The second policy read, Policy ACE, is on “Procedural Safeguards: Non-discrimination on the Basis of Handicap/Disability.” The policy states that the district does not discriminate on the basis of disability in admission or access to, or treatment of or employment in, its programs and activities.
The policy states that the district provides a grievance procedure “with appropriate due process rights.” A designated employee will be charged with coordinating efforts to comply with Section 504. The policy provides that parents/guardians of a student with a disability, or any disabled individual, may contact the designated employee with their complaint; that the employee will provide a written response within 10 days; that the parties will attempt to work out their differences; and that a written record of the complaint resolution will be made within 10 days, with both parties receiving a copy and the Superintendent keeping a copy on file. If the issue is not resolved, the complainant may request a hearing with the School Board.

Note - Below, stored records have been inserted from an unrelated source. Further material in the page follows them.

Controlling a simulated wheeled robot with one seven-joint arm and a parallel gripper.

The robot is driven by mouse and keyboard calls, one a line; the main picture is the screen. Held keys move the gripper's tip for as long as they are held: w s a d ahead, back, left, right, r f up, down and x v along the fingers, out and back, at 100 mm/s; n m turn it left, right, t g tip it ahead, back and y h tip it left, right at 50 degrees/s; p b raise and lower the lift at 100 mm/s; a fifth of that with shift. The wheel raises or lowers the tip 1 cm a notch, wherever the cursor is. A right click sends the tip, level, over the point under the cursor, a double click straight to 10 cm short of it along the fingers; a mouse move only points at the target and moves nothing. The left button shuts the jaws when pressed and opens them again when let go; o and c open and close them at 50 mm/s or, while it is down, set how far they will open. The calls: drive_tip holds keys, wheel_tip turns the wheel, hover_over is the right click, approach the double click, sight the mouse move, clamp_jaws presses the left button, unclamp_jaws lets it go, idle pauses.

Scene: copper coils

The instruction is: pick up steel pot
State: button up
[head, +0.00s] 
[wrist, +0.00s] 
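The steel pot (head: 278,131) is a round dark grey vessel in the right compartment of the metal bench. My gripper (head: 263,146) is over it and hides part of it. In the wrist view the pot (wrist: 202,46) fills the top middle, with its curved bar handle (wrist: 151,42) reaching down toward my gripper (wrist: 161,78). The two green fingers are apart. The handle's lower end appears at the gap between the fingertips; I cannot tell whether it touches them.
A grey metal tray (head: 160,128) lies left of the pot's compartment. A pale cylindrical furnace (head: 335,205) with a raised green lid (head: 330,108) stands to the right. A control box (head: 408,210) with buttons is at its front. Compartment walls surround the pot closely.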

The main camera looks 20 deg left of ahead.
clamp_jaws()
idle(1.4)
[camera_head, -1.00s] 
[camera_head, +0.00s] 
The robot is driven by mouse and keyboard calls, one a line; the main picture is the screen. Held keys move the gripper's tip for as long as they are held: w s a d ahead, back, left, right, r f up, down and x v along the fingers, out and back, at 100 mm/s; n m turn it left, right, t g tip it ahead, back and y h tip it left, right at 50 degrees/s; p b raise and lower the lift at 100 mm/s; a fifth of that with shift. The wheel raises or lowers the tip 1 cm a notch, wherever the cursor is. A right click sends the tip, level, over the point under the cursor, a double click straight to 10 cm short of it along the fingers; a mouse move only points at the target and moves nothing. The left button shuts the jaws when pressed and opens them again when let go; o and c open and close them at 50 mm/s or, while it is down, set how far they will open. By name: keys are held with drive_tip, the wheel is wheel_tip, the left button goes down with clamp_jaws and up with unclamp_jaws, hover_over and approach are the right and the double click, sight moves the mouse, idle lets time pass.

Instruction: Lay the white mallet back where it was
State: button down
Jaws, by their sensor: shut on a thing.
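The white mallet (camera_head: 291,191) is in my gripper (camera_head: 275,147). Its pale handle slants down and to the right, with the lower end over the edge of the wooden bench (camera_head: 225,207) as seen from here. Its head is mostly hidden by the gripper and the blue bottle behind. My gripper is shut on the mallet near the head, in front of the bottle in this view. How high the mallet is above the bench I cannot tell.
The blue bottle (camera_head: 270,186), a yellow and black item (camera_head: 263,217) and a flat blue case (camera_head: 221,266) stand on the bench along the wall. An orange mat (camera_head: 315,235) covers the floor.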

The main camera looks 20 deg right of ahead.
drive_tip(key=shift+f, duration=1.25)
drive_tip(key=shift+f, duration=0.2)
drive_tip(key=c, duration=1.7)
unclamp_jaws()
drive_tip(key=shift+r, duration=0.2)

Nelson said in addition to the Policy Committee and the School Boards Association, this update went through two more layers of review, by the Special Education Department and its director, Chris Kellan.
“This one needed to be changed, to bring us up to date with federal law,” McKenna said.
The third policy read, Policy AD, concerns the district’s “Educational Philosophy.” It hasn’t changed all that much, McKenna said, adding, “We took out the mission statement and incorporated it into the philosophy to reflect where we are now.”
The policy states that the board believes “education should be shaped by purposes rather than forces.” It further states that the educational system of the district, “while maintaining flexibility in adapting to an ever-changing society, will be dedicated to the total personal development of each student to the limits of his or her abilities and interests in a sequentially coordinated curriculum which allows for individual differences.”
The policy reads that the board believes “The ultimate goal of an education in district schools should be to prepare the student for a world of rapid change and unforeseeable demands.” To this end, it reads, “The Derry Cooperative School District’s mission for school-age children is to create a safe and successful learning environment for all students, one that fosters challenging situations, promotes self-worth, encourages learning as a lifelong activity, and produces healthy young adults who will contribute to society.”
The policy updates have been going on for several years, Nelson said, and are expected to take two more years. “We have a 3- to 4-inch thick binder,” she said. Some of the policies have not been updated since the 1990s, or even the ‘80s, and she said one of the needs is updating language.
“Dan and Neal and I chuckle at some of the verbiage,” she said.
The goal, Nelson said, is to keep the policies current and update them on an ongoing basis.